HÁ HANNAH BAKER EM TODO LUGAR...

★★★★★★★☆☆☆
Título: Por 13 Razões (13 Reasons Why)
Ano: 2017
Gênero: Drama
Classificação: 16 anos
Direção: Vários
Elenco: Katherine Langford, Dylan Minnette, Alisa Boe, Christian Navarro, Brandon Flynn, Justin Prentice, Miles Heizer, Kate Walsh
País: Estados Unidos
Duração: 60 min.

SOBRE O QUE É O SERIADO?
Um jovem se mobiliza a descobrir a história por trás do suicídio de sua colega pela qual era apaixonado, e os motivos que a levaram a isso.

O QUE TENHO A DIZER...
Tal qual Brás Cubas, porém obviamente sem o mesmo sarcasmo e a mesma profundidade realista/impressionista de Machado de Assis, a série, baseada no livro homônimo de de Jay Asher, é postumamente - e parcialmente - narrada pela protagonista da história, que se suicidou depois de uma sequência de eventos desmoralizantes nos seus últimos anos no Ensino Médio. E isso soaria um spoiler caso nada disso fosse revelado logo no primeiro capítulo. 
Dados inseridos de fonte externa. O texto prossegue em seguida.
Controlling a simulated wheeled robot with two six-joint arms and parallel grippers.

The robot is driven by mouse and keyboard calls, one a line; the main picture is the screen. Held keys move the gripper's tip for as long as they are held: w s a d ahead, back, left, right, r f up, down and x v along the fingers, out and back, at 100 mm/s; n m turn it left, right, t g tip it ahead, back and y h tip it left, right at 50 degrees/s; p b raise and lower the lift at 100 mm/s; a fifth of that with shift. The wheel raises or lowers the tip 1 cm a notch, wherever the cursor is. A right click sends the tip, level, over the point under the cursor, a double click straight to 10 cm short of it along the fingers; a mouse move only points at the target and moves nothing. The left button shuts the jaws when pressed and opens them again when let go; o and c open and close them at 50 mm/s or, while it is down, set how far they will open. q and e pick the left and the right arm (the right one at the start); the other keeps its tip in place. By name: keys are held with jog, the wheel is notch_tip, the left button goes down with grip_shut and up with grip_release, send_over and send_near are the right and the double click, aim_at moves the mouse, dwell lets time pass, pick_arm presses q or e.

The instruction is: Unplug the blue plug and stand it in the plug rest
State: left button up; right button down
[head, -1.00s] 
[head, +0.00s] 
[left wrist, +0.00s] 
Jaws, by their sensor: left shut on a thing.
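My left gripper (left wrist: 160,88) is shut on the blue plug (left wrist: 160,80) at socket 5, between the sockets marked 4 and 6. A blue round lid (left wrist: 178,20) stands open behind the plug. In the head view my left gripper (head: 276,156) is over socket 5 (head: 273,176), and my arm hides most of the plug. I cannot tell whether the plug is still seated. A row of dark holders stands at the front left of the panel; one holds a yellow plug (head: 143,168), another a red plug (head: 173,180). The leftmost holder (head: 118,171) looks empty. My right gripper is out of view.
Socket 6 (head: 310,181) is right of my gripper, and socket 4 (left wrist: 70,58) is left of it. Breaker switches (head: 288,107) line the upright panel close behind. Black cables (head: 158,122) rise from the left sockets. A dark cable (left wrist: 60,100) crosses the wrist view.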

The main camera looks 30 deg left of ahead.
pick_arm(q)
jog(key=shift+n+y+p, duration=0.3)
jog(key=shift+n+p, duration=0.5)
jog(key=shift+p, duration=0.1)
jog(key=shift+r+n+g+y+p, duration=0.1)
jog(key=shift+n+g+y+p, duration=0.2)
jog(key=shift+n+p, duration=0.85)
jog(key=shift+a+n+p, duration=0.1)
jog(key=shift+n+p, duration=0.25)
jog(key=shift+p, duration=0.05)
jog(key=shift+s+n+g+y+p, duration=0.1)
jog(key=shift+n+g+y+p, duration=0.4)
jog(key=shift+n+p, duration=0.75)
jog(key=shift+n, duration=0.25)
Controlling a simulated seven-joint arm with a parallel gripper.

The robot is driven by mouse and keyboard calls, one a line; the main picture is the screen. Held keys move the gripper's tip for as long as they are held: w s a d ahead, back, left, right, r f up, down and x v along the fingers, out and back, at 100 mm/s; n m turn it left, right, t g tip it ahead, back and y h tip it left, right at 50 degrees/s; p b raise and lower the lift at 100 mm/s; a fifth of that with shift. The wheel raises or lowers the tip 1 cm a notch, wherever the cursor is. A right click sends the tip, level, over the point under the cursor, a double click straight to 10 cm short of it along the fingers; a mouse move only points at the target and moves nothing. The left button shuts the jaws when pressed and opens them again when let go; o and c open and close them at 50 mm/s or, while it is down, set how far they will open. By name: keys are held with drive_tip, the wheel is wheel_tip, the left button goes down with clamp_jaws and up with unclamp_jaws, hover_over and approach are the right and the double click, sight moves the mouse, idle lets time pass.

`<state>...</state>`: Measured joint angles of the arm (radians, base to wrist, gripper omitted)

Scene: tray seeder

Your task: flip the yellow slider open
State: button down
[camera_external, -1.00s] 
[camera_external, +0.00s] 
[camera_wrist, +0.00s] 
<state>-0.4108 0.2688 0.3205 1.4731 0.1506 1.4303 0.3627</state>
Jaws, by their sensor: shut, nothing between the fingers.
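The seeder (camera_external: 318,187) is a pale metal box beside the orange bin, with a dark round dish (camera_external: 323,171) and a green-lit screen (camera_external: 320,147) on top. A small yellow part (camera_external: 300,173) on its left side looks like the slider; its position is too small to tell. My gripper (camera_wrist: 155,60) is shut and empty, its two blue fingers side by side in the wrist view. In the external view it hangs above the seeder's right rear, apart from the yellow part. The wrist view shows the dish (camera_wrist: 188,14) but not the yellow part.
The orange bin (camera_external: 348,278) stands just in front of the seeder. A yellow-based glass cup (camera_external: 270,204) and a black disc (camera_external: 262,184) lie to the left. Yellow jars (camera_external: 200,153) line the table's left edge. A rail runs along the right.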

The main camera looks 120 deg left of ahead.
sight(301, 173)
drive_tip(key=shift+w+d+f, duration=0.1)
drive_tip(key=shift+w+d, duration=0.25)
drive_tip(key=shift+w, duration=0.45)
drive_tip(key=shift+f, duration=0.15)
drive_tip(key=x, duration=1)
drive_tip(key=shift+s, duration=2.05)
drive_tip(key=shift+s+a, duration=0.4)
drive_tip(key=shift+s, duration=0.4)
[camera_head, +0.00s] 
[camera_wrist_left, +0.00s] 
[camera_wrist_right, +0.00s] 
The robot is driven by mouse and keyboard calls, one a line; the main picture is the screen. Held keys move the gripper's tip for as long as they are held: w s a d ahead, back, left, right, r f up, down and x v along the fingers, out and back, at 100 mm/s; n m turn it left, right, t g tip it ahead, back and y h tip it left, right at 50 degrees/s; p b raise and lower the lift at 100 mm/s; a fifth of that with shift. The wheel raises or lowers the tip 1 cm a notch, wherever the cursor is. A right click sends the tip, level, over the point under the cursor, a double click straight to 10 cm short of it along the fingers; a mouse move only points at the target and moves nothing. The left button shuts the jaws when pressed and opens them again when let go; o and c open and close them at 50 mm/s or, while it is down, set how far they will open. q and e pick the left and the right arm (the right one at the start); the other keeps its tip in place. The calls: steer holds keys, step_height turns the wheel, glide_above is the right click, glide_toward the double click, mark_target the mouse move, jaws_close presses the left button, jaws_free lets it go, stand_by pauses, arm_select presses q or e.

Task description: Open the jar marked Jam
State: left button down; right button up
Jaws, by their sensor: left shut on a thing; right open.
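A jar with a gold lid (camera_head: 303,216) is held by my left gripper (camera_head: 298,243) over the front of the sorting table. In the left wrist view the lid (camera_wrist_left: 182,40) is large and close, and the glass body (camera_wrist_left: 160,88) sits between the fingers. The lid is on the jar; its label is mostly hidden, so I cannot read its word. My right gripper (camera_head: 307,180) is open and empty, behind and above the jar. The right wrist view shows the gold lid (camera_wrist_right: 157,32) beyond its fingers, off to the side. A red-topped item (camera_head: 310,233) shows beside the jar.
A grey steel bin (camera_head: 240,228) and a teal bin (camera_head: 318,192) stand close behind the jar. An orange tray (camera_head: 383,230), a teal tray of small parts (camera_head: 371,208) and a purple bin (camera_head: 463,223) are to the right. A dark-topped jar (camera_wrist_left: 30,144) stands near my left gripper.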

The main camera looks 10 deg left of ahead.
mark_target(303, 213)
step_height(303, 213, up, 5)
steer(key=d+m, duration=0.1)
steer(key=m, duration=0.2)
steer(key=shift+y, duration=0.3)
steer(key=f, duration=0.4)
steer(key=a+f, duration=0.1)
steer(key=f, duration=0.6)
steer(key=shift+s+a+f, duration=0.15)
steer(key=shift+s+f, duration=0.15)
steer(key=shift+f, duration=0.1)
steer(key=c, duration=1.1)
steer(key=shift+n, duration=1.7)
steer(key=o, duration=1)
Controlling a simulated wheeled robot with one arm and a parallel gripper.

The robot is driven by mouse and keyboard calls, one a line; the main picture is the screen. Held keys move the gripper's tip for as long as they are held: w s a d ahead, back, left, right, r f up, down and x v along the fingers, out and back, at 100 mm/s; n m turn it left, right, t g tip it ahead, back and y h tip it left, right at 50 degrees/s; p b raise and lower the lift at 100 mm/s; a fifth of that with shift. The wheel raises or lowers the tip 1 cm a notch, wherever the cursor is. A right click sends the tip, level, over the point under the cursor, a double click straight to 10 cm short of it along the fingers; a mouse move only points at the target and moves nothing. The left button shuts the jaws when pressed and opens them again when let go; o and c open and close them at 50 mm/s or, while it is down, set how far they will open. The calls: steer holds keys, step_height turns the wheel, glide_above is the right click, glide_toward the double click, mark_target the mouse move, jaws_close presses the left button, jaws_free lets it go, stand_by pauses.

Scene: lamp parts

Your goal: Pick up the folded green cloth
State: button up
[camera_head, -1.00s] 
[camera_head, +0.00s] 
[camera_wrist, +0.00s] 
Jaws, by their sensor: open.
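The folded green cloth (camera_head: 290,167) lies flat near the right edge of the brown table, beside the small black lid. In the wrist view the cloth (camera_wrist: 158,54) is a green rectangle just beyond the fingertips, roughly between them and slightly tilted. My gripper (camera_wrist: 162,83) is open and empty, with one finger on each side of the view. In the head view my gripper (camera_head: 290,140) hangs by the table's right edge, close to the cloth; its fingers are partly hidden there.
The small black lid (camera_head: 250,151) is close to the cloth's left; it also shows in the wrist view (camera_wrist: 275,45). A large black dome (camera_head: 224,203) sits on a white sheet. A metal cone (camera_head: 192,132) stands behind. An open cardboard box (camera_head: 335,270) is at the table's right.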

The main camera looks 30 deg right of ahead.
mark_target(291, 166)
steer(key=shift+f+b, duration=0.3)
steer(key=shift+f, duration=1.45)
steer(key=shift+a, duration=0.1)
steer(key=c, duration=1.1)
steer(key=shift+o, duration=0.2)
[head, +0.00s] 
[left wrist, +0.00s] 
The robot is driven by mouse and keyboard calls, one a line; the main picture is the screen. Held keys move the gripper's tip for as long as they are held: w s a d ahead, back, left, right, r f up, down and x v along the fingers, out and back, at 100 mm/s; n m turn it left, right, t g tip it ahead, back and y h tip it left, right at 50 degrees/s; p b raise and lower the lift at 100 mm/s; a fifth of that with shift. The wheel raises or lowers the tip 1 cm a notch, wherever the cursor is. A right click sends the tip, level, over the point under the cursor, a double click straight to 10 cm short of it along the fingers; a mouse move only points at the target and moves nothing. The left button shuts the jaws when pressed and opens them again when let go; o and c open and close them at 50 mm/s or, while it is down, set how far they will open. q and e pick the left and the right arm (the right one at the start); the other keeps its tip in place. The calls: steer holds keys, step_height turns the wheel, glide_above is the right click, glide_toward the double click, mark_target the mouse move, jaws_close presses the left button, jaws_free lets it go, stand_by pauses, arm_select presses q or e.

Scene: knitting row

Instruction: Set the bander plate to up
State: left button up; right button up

O que nota-se desde o princípio é que a história de Hannah Baker tem embutida críticas comportamentais da cultura adolescente e à mentalidade coletiva, e flertam nos relato bastante descritivos, porém incertos, plantando a dúvida de sua veracidade tanto nos personagens, quanto no espectador, tudo para o bem da narrativa e de um suspense empurrado mais pelo atraso das revelações, do que pelos fatos em si, daí a interminável sensação de que cada episódio tem o dobro de sua duração.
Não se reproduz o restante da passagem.